A level-three roadmap is also essential for organizations that expect to eventually expose their services to outside parties. Those organizations will become increasingly interested in the fourth level of SOA maturity: industry standardization. Most organizations starting into level three, Guttman says, will probably prefer to follow international standards for modeling sets of services aimed at their particular industry—financial, telecom, etc. According to Guttman, few such standards exist for SOA yet, and this, he says, is a good indication of SOA’s current overall maturity level: “Most organizations are still at level one or two, while even the most mature organizations are struggling to get from level two to three.”

Future Looking Bright

Guttman notes: “It will be another few years at least before enough organizations are far enough into level three that they create a demand for level-four SOA standards.” At that point, he adds, SOA will really take off, as businesses rush to integrate their SOA services with those of their customers and partners.

As SOA evolves, so will the way we view and pay for the services it provides.
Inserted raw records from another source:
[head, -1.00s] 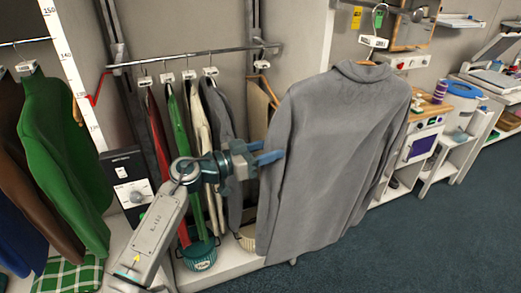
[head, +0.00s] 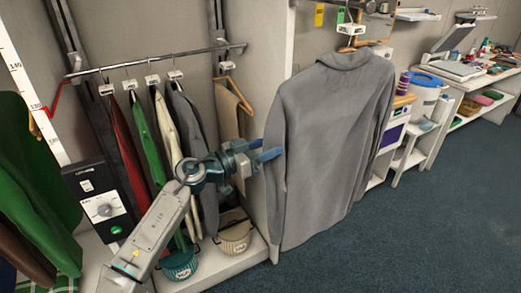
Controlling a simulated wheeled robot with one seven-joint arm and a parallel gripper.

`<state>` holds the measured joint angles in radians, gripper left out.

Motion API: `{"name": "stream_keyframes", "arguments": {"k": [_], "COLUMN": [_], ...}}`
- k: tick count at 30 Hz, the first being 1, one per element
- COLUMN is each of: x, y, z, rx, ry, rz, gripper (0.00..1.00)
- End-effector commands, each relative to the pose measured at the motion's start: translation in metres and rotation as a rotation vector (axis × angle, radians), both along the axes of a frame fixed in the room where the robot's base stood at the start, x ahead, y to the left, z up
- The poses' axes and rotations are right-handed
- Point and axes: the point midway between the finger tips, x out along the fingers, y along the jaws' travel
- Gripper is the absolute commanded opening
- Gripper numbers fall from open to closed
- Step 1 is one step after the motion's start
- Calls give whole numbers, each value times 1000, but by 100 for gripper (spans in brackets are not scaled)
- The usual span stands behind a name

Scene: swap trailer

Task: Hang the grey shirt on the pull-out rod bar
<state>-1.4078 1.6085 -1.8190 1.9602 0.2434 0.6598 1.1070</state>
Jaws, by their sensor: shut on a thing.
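The grey shirt (head: 335,150) hangs upright on a wooden hanger with a white tag (head: 350,29) at the top, right of centre. My gripper (head: 268,156) is at the shirt's left edge, with its blue fingers at the cloth. It is shut on the shirt; the exact grip spot is not clear. A metal rod bar (head: 160,59) runs across the upper left, left of the shirt. Red, green, cream and dark grey garments hang from it. I cannot tell whether this is the pull-out rod bar.
A wooden hanger (head: 236,92) with a tan garment hangs beside the rod's right end. A teal basket (head: 180,264) and a beige basket (head: 234,234) stand below. A black control box (head: 100,205) is at left. Open blue floor (head: 420,240) lies right.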

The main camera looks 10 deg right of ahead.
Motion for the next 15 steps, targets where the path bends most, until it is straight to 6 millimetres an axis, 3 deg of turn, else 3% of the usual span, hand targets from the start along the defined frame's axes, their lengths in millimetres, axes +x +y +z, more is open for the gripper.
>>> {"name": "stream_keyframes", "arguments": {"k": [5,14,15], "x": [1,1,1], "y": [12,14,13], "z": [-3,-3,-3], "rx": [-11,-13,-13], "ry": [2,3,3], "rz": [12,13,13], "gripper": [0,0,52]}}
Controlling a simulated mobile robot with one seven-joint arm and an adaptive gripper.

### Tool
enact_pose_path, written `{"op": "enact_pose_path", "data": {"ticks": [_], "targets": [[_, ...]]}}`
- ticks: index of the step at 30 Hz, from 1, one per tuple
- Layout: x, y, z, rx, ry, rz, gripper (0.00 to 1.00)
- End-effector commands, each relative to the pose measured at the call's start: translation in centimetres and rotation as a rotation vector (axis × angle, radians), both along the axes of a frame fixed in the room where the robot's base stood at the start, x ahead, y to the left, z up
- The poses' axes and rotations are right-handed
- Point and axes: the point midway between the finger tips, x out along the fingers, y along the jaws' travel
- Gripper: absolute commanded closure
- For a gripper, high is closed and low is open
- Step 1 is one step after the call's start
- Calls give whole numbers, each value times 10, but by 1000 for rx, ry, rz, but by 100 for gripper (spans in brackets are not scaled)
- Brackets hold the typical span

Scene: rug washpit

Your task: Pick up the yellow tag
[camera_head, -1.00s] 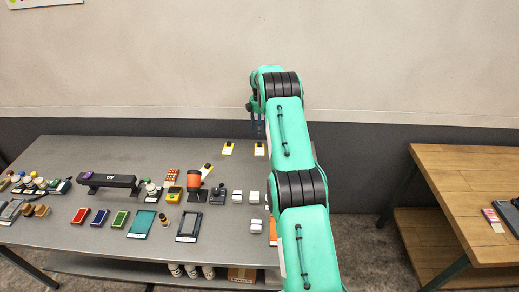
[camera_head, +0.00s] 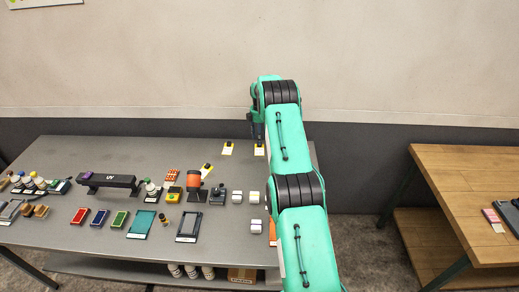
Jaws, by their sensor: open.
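My gripper (camera_head: 258,139) is small and dark, points down at the back of the table, and is open and empty. Its fingertips come close to the black end of the first tag; I cannot tell whether they touch. My green arm covers the table's right end.
The grey table (camera_head: 60,240) also holds a black UV lamp (camera_head: 108,181), an orange device (camera_head: 194,181), coloured pads, stamps and bottles, mostly left and front. A wooden table (camera_head: 465,175) stands right. The grey table's back left is clear.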

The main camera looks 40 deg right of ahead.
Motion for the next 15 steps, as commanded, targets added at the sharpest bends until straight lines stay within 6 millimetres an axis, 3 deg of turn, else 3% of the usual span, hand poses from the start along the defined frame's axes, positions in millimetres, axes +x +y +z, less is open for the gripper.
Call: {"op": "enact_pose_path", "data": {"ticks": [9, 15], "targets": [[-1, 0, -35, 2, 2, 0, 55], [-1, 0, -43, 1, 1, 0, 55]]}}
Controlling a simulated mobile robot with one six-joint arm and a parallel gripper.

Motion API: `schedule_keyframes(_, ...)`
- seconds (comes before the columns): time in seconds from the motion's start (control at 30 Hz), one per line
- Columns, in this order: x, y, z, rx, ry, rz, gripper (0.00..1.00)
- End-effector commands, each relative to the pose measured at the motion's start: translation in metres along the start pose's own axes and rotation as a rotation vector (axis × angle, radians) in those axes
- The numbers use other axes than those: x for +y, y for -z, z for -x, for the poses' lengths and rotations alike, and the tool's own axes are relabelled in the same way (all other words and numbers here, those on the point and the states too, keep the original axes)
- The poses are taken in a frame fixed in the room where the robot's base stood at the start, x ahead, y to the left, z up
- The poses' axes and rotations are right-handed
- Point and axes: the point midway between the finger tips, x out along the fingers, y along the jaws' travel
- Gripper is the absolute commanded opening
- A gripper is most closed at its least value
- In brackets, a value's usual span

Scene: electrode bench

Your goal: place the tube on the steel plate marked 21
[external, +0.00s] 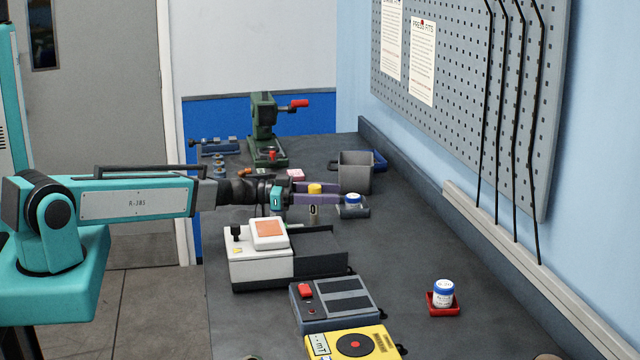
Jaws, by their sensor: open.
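My gripper (318,192), with purple fingers, is open and reaches right over the far part of the bench. A yellow round top (315,188) shows between the fingers. A short greyish cylinder (314,214) with a dark mark shows just below them. The two may be one upright tube, but the near finger hides the join. I cannot tell whether the fingers touch it. No plate marked 21 can be read; any marking is too small or hidden.
A white jar (353,200) with a blue cap is right of the fingertips, near a grey bin (355,173). A white device (262,266) stands in front of the gripper. Another jar (443,291) sits in a red tray (441,309). The bench's right side is mostly clear.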

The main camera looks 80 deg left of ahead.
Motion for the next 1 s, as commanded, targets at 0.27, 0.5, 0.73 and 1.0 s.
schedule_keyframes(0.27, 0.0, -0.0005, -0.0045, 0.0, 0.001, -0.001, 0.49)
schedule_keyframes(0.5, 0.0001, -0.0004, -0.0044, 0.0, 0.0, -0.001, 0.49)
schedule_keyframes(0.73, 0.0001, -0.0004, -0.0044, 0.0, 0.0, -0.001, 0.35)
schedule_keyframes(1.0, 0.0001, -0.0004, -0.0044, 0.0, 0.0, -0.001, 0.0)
Forrester’s Hopperman believes that over time there will be a very strong change in planning approaches in application landscapes in general. “If you have to buy applications, hopefully you will only have to pay for the services you need,” he notes. “It will be about planning functionality at the services level instead of the application level.”

Don Free, research director in banking for Gartner, headquartered in Stamford, Conn., agrees. Real service-oriented businesses are going to have to do some understanding of whom they’re serving, he says, adding, “As organizations become more service-oriented, we’re going to see this turn into more of a utility so they pay for levels of volume of usage versus the number of services they have.” Free anticipates that scenario is still five to 10 years in the future. But it is definitely coming. As he explains, “the rip-and-replace option is not a very feasible one in the banking environment.”